Luckily, I've been preparing myself for these sorts of falls. During the autumn, I spent hours on end stealing -- in the stealthiest, ninja-like manner -- a cache of youth football pads from local recreation leagues. So now, I have a single-bar-face-mask helmet, about 20-some tailbone pads and six pairs of junior shoulder pads, size medium. I have my own jock strap and cup, those aren't really enticing as second-hand items, anyway.

There's nothing dorky or off-putting about a grown man walking to school with tiny shoulder pads under his gray, zip-up hoodie, three layers of tailbone pads protecting his ass, and a faded orange helmet with a rotten yellow strap and a single, rusty metal bar bisecting his face. At least my strides are more confident now that I know I'm protected from slips and falls and blindside attacks by blitzing safeties.
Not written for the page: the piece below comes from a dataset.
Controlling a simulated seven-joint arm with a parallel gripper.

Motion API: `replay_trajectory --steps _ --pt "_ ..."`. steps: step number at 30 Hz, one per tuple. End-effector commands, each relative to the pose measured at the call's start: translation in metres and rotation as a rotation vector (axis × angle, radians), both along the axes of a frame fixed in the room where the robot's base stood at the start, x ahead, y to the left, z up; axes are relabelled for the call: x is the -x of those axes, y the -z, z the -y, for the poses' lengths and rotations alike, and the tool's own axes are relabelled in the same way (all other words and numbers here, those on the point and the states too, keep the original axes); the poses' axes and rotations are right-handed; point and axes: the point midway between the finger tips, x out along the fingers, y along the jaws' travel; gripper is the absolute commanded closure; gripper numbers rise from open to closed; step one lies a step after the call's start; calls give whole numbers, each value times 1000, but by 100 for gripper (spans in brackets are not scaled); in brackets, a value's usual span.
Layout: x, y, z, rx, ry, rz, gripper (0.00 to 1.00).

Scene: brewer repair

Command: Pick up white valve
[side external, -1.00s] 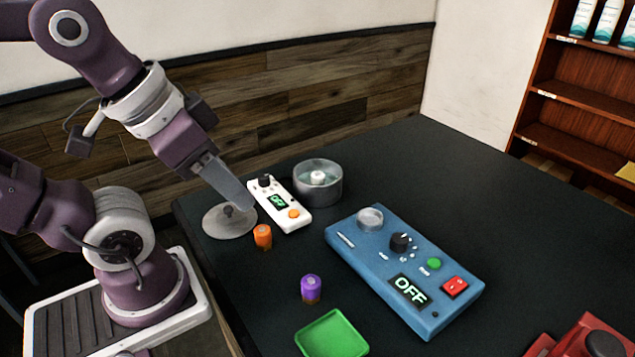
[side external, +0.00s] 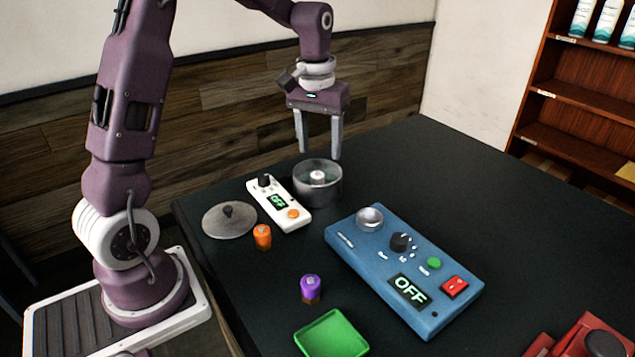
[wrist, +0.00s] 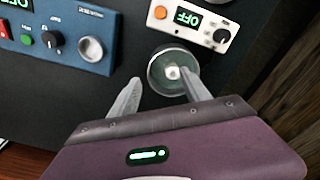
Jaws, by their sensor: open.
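The white valve (side external: 318,176) is a small white piece in the middle of a round, clear-grey bowl (side external: 327,199). In the wrist view the valve (wrist: 173,72) shows at the centre of the bowl (wrist: 160,84). My gripper (side external: 320,155) is open, pointing down above the bowl, with nothing between its fingers. In the wrist view my gripper (wrist: 163,76) has one finger to the left of the bowl and the other near its right edge, partly covering the rim. The fingers look apart from the valve.
A white device (side external: 279,205) reading OFF stands close to the bowl's left. A grey lid (side external: 230,222) lies farther left. An orange cylinder (side external: 262,237), purple cylinder (side external: 310,288), green tray (side external: 331,337) and blue control box (side external: 402,272) are in front. The table (side external: 480,200) is clear to the right.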

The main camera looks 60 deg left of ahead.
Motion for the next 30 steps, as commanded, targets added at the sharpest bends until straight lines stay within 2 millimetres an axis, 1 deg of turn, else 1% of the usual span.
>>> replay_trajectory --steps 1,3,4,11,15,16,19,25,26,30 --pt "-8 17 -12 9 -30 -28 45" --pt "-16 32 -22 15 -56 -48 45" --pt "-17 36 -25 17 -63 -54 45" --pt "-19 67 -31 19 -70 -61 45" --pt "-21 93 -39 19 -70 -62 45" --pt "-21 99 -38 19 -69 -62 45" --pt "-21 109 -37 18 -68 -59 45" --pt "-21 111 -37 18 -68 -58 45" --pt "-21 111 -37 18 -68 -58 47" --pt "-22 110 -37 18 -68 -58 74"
Nothing can protect me from the constant bombardment of snow-welcoming sentiment dribbling like a radioactive leak from the mouths of powder-brained snowfreaks, making my once happy existence into a vengeful mutant bent on the destruction of all forms of winter love.

The constant mindless chatter of these people is like a never-ending rain of spit showered upon my floor-bound, jerking body -- the result of the initial kick to the groin from the day's snow. Why don't you just rub some more salt in my wounds? Let's even have a party celebrating the slow suction of my lifeforce out of my ears.
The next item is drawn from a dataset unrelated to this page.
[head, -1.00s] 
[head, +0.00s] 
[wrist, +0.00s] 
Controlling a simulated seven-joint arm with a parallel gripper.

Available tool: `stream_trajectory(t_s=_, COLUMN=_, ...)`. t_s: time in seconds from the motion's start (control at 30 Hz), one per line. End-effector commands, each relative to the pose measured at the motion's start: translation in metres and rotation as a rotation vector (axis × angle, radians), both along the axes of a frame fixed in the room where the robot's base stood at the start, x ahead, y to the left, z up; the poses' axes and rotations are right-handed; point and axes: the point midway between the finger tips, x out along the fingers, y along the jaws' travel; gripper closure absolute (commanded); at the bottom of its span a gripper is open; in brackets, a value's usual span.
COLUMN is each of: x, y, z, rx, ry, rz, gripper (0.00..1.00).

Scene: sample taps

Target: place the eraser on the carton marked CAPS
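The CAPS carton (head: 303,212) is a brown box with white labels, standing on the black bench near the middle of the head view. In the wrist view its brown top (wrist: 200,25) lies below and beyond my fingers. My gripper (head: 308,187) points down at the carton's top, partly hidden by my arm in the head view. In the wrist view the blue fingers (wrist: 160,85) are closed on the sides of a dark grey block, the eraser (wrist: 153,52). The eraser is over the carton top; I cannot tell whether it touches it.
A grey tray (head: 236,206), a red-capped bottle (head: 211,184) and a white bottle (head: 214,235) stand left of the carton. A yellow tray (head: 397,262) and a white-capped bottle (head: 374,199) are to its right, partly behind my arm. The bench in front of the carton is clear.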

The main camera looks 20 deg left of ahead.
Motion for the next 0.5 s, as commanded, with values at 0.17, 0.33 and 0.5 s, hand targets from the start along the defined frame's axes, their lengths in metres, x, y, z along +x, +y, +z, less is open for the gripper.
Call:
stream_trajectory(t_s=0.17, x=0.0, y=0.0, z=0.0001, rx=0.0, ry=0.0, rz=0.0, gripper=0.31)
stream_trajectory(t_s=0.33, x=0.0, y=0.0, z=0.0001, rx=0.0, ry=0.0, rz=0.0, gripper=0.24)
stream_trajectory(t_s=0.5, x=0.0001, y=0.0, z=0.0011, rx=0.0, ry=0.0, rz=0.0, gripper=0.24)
I don't mean to sound bitter.

Wait ... yes, I do.

Either way, I have no perspective. I just can't fathom the love these snowfreaks have for winter sports. Skiing and snowboarding seem like the most dangerous, irrational thing a person on massive amounts of mind-bending drugs could fathom to do for enjoyment.
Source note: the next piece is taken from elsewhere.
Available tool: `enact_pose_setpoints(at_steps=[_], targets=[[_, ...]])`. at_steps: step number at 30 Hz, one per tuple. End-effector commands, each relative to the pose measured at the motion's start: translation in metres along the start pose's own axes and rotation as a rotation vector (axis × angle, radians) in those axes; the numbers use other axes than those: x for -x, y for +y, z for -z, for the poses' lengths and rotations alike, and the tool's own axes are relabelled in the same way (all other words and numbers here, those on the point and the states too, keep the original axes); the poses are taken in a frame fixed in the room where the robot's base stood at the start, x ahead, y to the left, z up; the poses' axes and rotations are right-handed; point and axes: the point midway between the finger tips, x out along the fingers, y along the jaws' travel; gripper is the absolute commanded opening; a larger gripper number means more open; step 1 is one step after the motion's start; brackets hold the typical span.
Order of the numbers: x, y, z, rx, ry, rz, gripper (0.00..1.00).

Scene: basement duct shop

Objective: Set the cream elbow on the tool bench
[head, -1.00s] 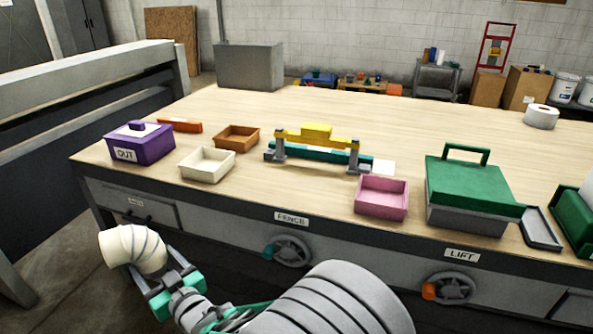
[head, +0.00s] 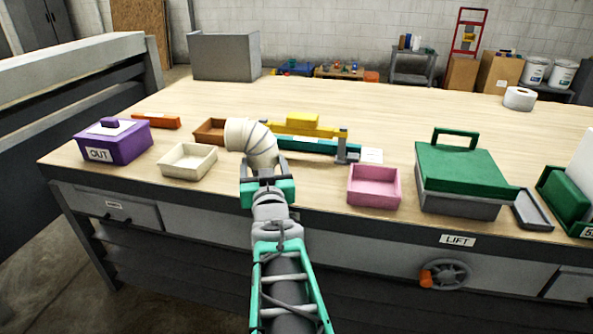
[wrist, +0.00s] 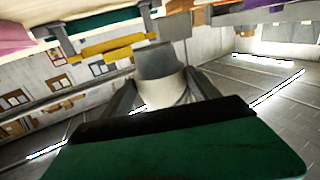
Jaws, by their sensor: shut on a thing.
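The cream elbow (head: 250,141), a ribbed bent pipe, is held up in front of me in the head view. My gripper (head: 264,168) is shut on its lower end. The elbow also shows between the jaws in the wrist view (wrist: 163,88). The elbow appears over the near part of a large wood-topped bench (head: 330,95) with labelled drawers; I cannot tell its height above the top. The elbow hides part of a brown tray and the left end of the yellow and teal fixture. No sign names the tool bench.
On the bench top are a purple box (head: 115,147), a cream tray (head: 187,161), the brown tray (head: 208,131), the yellow and teal fixture (head: 313,147), a pink tray (head: 374,186) and a green-lidded box (head: 465,172). The far middle of the top is clear.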

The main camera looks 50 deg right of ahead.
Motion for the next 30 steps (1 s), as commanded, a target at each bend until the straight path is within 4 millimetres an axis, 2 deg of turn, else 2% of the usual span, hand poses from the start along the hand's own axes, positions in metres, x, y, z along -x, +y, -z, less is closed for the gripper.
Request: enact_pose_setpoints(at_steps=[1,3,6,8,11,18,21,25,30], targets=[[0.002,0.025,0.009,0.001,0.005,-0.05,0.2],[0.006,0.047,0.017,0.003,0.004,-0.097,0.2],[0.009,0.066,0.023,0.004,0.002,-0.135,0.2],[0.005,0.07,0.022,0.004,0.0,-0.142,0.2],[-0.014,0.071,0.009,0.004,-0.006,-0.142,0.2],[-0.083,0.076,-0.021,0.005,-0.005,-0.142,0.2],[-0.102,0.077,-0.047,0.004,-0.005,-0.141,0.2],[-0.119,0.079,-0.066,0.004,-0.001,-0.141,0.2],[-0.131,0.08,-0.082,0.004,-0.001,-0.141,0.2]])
Hurling one's self off a snow covered crag of rock, spotted with immovable trees -- with nothing between you and a freezing road burn but some really hard plastic slats polished to prime slipperiness -- seems too stupid even for my most drunken moments.

I honestly think I'd rather go into a cage with Chuck Liddell or enter a pie eating contest against Oprah Winfrey -- both equally impossible situations to emerge from with a win or any measurable amount of pride -- than try to conquer a snow covered mountain.

I suppose the only hope I have is to get a '72 Pontiac Firebird and drive it constantly while spraying two cans of Aqua Net into the air every block, and then put a coal-burning power plant in my backyard. Anything to speed up global warming.

Or maybe I could just move to California, but that wouldn't be nearly as fun.